>> Begin RECORD EXCERPTS

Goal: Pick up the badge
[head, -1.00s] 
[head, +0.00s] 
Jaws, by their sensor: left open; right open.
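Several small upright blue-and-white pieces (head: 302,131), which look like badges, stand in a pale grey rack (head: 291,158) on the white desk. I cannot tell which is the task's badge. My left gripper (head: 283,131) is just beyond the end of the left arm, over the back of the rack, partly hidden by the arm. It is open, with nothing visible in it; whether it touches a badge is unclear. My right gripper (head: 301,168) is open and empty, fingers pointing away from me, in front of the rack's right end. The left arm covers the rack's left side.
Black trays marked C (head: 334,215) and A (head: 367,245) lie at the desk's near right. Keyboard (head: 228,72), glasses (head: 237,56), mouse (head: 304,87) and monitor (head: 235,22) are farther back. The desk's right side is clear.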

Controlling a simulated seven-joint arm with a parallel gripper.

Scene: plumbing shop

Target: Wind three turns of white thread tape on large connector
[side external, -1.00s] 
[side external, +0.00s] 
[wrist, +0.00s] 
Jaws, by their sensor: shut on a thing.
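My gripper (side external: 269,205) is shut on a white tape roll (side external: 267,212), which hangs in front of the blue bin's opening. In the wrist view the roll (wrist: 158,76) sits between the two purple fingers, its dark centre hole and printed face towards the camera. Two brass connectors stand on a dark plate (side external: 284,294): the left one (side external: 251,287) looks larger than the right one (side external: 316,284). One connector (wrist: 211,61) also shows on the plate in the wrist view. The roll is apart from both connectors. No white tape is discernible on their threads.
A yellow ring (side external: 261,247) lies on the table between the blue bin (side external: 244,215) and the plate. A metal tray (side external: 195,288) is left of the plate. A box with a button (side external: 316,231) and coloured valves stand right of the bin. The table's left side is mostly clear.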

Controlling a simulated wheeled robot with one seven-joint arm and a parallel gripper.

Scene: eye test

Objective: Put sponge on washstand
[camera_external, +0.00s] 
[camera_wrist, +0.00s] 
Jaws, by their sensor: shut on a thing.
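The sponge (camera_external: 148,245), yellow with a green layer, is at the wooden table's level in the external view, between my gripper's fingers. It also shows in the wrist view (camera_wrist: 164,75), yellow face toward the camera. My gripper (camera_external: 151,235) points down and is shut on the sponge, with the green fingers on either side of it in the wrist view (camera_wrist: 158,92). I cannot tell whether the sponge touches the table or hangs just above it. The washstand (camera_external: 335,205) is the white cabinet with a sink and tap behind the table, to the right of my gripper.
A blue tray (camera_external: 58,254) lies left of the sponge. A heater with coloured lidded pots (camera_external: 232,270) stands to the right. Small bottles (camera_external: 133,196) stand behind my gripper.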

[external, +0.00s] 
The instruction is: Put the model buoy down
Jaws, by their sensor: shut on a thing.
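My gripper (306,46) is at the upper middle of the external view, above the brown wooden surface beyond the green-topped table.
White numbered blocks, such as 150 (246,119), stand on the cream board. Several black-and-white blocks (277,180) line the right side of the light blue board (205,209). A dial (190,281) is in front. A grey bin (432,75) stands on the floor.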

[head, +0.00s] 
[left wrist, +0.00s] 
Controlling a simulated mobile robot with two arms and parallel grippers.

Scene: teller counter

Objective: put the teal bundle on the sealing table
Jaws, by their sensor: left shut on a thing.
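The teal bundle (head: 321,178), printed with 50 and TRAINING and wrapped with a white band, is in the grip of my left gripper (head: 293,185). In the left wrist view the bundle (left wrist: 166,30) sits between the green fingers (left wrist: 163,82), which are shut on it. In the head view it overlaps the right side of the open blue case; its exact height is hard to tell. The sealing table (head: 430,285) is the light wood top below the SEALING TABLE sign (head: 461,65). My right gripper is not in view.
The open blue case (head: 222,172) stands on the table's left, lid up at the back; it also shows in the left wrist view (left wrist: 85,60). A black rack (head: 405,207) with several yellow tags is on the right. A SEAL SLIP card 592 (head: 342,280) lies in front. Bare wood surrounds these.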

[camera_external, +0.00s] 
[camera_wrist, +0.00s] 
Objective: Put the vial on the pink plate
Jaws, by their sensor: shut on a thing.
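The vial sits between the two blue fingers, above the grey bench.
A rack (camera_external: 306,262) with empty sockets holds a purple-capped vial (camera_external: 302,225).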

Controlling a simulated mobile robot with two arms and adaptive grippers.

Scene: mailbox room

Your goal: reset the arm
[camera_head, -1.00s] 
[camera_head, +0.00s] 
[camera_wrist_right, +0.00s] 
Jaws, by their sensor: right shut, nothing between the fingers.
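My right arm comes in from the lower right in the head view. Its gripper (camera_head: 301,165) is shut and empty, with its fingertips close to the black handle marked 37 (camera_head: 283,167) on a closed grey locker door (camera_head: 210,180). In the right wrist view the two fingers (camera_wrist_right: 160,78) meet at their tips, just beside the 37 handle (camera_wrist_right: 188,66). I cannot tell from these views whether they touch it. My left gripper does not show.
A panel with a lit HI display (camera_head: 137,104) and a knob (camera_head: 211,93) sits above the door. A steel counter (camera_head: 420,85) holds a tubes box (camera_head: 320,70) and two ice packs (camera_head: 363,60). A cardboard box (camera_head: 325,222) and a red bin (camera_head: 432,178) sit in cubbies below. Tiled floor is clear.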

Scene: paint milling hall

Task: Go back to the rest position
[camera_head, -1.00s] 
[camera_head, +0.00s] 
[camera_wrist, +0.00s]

>> End RECORD EXCERPTS

STATED EXERCISE:
Extract each line from the entries above that contains the string "Scene".

COMPLETE OUTPUT:
Scene: plumbing shop
Scene: eye test
Scene: teller counter
Scene: mailbox room
Scene: paint milling hall

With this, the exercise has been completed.